Un film-saggio che utilizza la tecnica visiva del "détournement" già impiegata da Debord in "La société du spectacle". Una sorta di diario personale dell'autore, idealmente diviso in tre parti, in cui egli, nell'ordine, presenta le ragioni storiche e sociali della sua battaglia intellettuale, ne descrive, con nostalgia, l'atmosfera e le circostanze nella Parigi della sua giovinezza, e, infine,
ne trae un bilancio, un po' incerto, ma sincero ed aperto verso il futuro.
Il titolo è un verso latino che compare nell’opera del poeta latino Terenziano Mauro, e che si legge indifferentemente da sinistra verso destra o viceversa. Il regista ne giustifica la scelta con queste parole: "Ma nulla esprimeva questo presente senza uscita e senza riposo quanto l'antica frase che ritorna integralmente su se stessa, essendo costruita lettera per lettera come un labirinto da cui non si può uscire, di modo che essa accorda così perfettamente la forma e il contenuto della perdizione: noi giriamo in tondo nella notte e siamo divorati dal fuoco."

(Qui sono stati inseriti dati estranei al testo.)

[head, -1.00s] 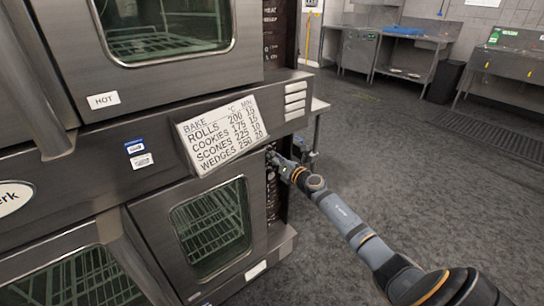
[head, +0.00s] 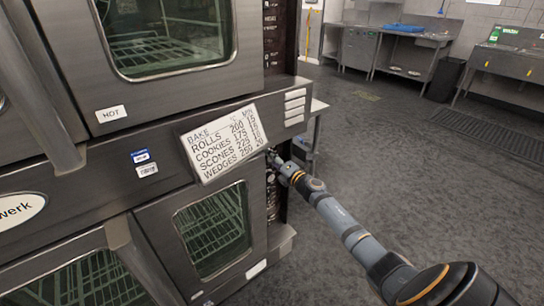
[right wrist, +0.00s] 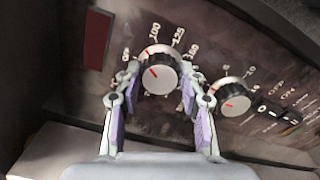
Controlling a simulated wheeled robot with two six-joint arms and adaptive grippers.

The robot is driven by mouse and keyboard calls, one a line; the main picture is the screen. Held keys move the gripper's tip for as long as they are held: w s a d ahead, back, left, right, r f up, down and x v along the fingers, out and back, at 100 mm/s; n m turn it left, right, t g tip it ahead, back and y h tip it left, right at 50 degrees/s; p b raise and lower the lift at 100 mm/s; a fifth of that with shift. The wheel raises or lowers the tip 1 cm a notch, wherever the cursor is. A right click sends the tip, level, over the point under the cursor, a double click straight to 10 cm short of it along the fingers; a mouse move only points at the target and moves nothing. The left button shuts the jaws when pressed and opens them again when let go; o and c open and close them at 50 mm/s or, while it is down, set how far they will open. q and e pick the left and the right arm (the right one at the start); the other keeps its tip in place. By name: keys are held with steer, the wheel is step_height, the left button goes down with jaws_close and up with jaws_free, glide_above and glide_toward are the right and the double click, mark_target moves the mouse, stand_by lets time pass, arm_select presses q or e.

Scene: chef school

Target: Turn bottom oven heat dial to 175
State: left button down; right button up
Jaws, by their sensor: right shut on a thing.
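The bottom oven's heat dial (right wrist: 160,76) is a round silver and black knob with a red mark, on a dark panel with numbers around it. In the right wrist view its red mark points to the upper left, roughly between OFF and 100. My right gripper (right wrist: 159,84) is shut on this dial, one finger on each side. In the head view my right gripper (head: 275,157) is at the bottom oven's narrow control panel (head: 271,198), and the dial is hidden there. My left gripper is not in view.
A second dial (right wrist: 233,98) and switches (right wrist: 275,112) sit close to the right of the heat dial. A bake card (head: 222,143) on the oven lists cookies at 175. The bottom oven door (head: 210,232) is shut. Open grey floor (head: 410,170) lies to the right.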

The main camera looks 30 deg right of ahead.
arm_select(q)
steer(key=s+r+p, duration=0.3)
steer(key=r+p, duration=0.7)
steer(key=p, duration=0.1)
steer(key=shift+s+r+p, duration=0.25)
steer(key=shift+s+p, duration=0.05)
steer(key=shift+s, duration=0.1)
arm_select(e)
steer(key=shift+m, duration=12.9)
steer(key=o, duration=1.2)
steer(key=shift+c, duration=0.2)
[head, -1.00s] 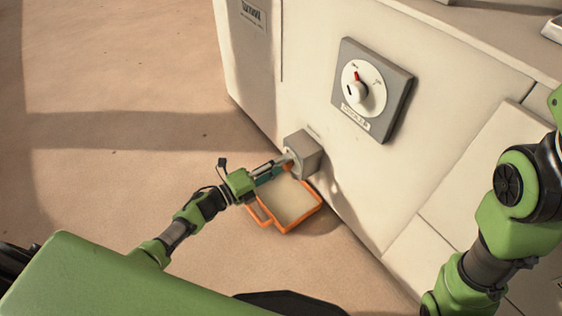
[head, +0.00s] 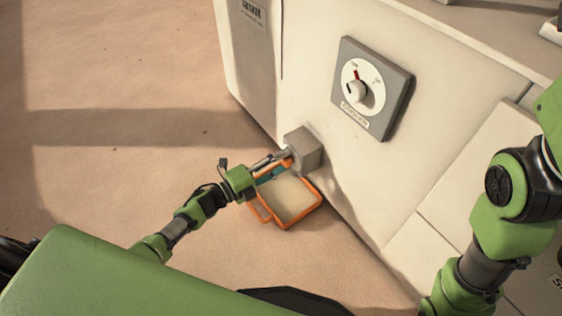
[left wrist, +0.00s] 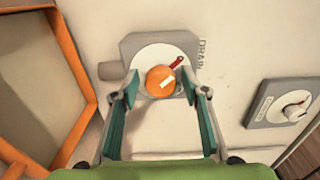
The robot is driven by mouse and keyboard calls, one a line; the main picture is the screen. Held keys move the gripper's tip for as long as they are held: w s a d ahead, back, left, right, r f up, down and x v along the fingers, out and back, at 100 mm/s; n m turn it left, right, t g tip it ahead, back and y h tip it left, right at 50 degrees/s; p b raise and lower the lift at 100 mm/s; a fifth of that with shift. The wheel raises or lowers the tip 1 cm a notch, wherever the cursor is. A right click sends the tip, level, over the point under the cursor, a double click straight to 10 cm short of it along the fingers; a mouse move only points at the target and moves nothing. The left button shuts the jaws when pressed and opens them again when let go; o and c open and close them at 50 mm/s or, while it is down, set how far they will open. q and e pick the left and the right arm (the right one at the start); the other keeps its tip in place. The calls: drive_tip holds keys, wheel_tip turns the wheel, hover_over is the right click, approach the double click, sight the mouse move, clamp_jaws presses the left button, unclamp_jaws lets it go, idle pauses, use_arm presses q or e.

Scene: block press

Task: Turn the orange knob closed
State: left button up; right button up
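The orange knob (left wrist: 160,80) with a white mark sits on a white round dial on a grey box marked DRAIN; the box (head: 304,148) also shows low on the machine front in the head view. A red pointer mark (left wrist: 177,62) lies at the dial's upper right. My left gripper (left wrist: 159,90) is open, with one finger on each side of the knob. Gaps show between the knob and both fingers. In the head view my left gripper (head: 272,165) reaches the box and mostly hides the knob. My right gripper is out of view.
An orange-rimmed tray (head: 318,202) lies on the floor below the box, close under my left gripper. A second dial panel (head: 378,107) with a white knob is higher on the machine. Open floor (head: 110,90) lies to the left.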

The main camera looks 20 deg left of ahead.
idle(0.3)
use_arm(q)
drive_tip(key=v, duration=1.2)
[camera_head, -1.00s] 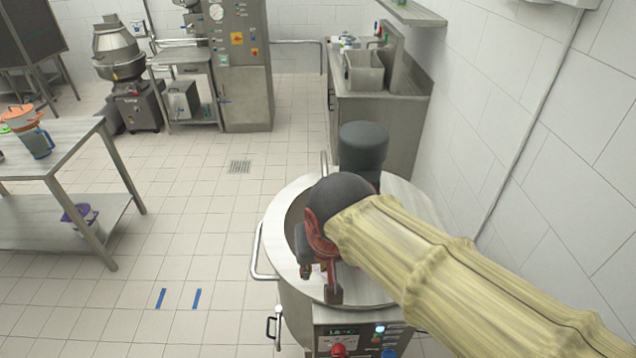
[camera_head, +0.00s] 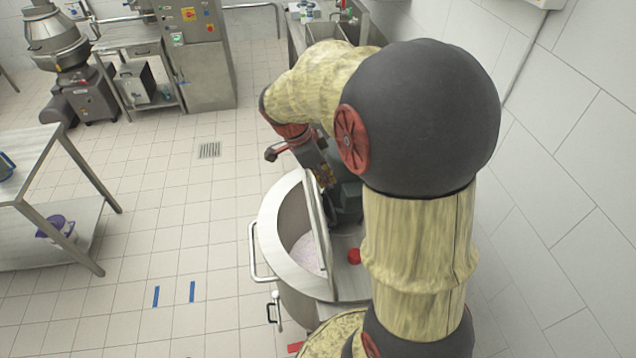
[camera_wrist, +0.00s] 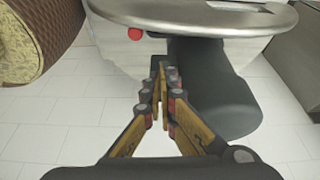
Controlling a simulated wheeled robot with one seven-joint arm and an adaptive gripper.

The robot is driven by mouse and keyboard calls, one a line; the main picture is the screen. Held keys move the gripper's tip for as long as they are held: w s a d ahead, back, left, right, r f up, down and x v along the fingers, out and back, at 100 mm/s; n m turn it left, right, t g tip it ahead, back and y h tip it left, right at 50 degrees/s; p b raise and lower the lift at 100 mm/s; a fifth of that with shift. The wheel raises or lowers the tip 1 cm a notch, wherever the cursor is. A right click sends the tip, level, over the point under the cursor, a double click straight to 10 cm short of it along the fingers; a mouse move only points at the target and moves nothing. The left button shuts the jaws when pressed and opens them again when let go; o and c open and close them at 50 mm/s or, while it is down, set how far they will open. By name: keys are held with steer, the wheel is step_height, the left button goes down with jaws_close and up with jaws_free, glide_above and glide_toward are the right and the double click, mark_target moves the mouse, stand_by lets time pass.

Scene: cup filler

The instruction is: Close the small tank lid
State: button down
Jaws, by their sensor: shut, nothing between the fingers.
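The small tank (camera_head: 275,230) is a round steel vessel in the lower middle of the head view. Its mouth is open and pale contents show inside. Its lid (camera_head: 319,225) stands raised, seen nearly edge-on, at the right side of the mouth. My gripper (camera_head: 325,176) is beside the lid's upper part, on its right, partly hidden by my arm. In the wrist view my gripper (camera_wrist: 165,68) is shut and empty, its tips below the curved lid rim (camera_wrist: 200,26). I cannot tell whether it touches the lid.
A dark motor housing (camera_wrist: 208,95) is close beside my fingers. A red knob (camera_head: 354,256) sits at the lid's base. A steel table (camera_head: 40,185) stands at the left and a white wall is at the right.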

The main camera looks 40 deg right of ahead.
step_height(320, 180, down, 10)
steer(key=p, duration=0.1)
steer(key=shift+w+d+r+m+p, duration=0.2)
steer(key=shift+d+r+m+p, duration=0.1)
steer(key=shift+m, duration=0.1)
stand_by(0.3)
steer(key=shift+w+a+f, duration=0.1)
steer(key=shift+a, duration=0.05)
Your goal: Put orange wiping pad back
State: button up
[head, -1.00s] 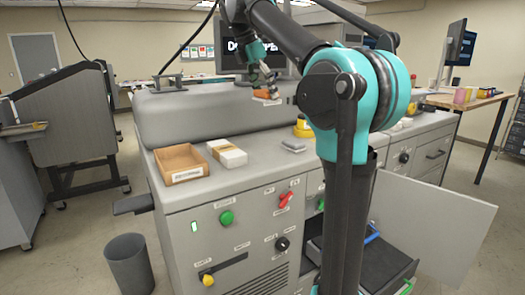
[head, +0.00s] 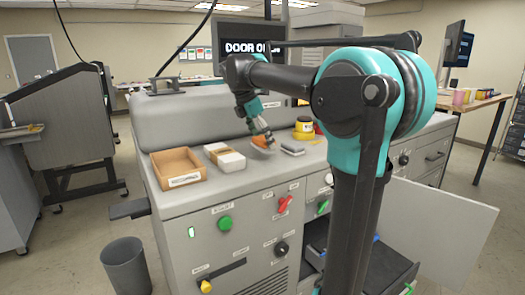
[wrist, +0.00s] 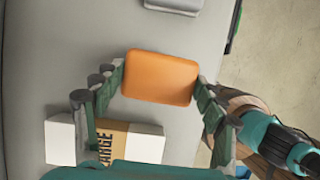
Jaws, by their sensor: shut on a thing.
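The orange wiping pad (wrist: 160,77) is between the two fingers of my gripper (wrist: 161,80) in the wrist view, gripped at its left and right edges. In the head view my gripper (head: 264,140) points down over the grey machine top, with the pad (head: 260,142) showing as a small orange patch at its tips. A pale shape shows just under the pad; I cannot tell what it is, or whether the pad touches the machine top.
An empty, labelled tan tray (head: 178,181) and a white box with a brown band (head: 225,157) stand left of my gripper. A grey block (head: 293,147) and a yellow container (head: 304,128) are to its right. A cabinet door (head: 440,222) hangs open lower right.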

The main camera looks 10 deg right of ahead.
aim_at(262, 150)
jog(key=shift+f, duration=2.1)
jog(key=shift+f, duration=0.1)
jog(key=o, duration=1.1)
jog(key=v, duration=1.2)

Il riferimento è al ceto medio degli anni settanta, sacrificato negli spazi angusti dell'urbanizzazione selvaggia, e schiavo della società dei consumi, che ne condiziona la quotidianità senza garantirgli né un vero benessere economico, né una vita familiare felice, né la possibilità di godersi appieno il tempo libero. Guy Debord lancia un appello agli spettatori affinché attuino la vera rivoluzione, che non è da intendersi in chiave marxista, come ridistribuzione dei beni materiali e rovesciamento dei poteri politici da parte delle masse, ma come riconquista, da parte di ciascuno, della propria coscienza individuale, prerequisito indispensabile per ristabilire un rapporto sano e non distorto con la realtà e riprendere, quindi, una partecipazione attiva al corso della storia.

Cosa cambierei

: La parte riguardante gli anni della contestazione è affetta da un lirismo astratto che rischia di farla apparire inconsistente. Eccessivo è il ricorso alle scene di battaglia, quasi tutte tratte da film sulla guerra di secessione americana. Il ciclico ritorno sullo schermo di uomini e cavalli in marcia o all'attacco finisce per venire a noia.